Return the material word for word. Do not include the pictures.

※

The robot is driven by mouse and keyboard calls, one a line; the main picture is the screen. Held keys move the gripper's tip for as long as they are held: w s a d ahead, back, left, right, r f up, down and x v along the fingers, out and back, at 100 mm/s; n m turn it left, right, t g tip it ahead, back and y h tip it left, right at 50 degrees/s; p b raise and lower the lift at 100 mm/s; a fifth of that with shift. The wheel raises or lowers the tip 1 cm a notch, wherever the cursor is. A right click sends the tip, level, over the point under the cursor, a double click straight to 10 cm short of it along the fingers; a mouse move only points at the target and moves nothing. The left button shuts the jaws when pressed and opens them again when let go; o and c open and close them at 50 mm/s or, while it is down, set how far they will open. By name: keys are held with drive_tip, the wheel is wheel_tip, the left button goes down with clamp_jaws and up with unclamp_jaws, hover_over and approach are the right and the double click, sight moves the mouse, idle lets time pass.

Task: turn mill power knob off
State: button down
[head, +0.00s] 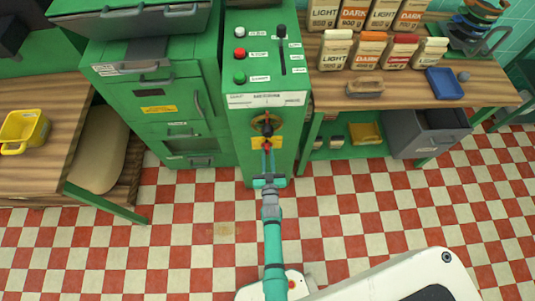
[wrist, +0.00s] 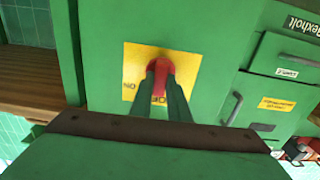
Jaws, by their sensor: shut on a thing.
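The mill is the tall green cabinet (head: 250,75) in the middle of the head view. Its red power knob (wrist: 158,68) sits on a yellow plate (wrist: 133,62) in the wrist view. My gripper (wrist: 160,84) is shut on the knob, one dark finger on each side of it. The lettering ON shows upside down at the plate's left, and part of OFF shows between the fingers. The fingers cover some of the knob and plate. In the head view, my gripper (head: 267,152) reaches the mill's front, below a brass-coloured ring.
Red, white and green buttons and a black lever (head: 282,45) are on the mill's top panel. Green drawers (head: 170,115) stand close on the left. A wooden bench (head: 410,92) with several labelled bags stands on the right. The checkered floor (head: 180,240) in front is clear.

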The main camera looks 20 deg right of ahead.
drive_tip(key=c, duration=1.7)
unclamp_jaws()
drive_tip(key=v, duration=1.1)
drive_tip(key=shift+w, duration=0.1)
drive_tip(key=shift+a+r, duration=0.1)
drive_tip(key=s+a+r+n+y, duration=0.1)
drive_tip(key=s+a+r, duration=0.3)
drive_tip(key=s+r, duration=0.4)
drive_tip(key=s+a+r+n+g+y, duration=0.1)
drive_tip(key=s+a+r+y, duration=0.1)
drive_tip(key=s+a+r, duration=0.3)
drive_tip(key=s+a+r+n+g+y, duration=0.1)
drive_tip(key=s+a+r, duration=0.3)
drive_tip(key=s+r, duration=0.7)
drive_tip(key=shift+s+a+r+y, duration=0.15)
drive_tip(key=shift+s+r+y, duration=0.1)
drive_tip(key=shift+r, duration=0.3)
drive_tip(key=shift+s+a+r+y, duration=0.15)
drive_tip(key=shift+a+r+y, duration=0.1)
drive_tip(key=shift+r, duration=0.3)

※

Solution for this task:
The robot is driven by mouse and keyboard calls, one a line; the main picture is the screen. Held keys move the gripper's tip for as long as they are held: w s a d ahead, back, left, right, r f up, down and x v along the fingers, out and back, at 100 mm/s; n m turn it left, right, t g tip it ahead, back and y h tip it left, right at 50 degrees/s; p b raise and lower the lift at 100 mm/s; a fifth of that with shift. The wheel raises or lowers the tip 1 cm a notch, wherever the cursor is. A right click sends the tip, level, over the point under the cursor, a double click straight to 10 cm short of it along the fingers; a mouse move only points at the target and moves nothing. The left button shuts the jaws when pressed and opens them again when let go; o and c open and close them at 50 mm/s or, while it is down, set how far they will open. By name: keys are held with drive_tip, the wheel is wheel_tip, the left button goes down with clamp_jaws and up with unclamp_jaws, hover_over and approach are the right and the double click, sight moves the mouse, idle lets time pass.

Task: turn mill power knob off
State: button down
[head, +0.00s] 
[wrist, +0.00s] 
Jaws, by their sensor: shut on a thing.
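The mill is the tall green cabinet (head: 250,75) in the middle of the head view. Its red power knob (wrist: 158,68) sits on a yellow plate (wrist: 133,62) in the wrist view. My gripper (wrist: 160,84) is shut on the knob, one dark finger on each side of it. The lettering ON shows upside down at the plate's left, and part of OFF shows between the fingers. The fingers cover some of the knob and plate. In the head view, my gripper (head: 267,152) reaches the mill's front, below a brass-coloured ring.
Red, white and green buttons and a black lever (head: 282,45) are on the mill's top panel. Green drawers (head: 170,115) stand close on the left. A wooden bench (head: 410,92) with several labelled bags stands on the right. The checkered floor (head: 180,240) in front is clear.

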The main camera looks 20 deg right of ahead.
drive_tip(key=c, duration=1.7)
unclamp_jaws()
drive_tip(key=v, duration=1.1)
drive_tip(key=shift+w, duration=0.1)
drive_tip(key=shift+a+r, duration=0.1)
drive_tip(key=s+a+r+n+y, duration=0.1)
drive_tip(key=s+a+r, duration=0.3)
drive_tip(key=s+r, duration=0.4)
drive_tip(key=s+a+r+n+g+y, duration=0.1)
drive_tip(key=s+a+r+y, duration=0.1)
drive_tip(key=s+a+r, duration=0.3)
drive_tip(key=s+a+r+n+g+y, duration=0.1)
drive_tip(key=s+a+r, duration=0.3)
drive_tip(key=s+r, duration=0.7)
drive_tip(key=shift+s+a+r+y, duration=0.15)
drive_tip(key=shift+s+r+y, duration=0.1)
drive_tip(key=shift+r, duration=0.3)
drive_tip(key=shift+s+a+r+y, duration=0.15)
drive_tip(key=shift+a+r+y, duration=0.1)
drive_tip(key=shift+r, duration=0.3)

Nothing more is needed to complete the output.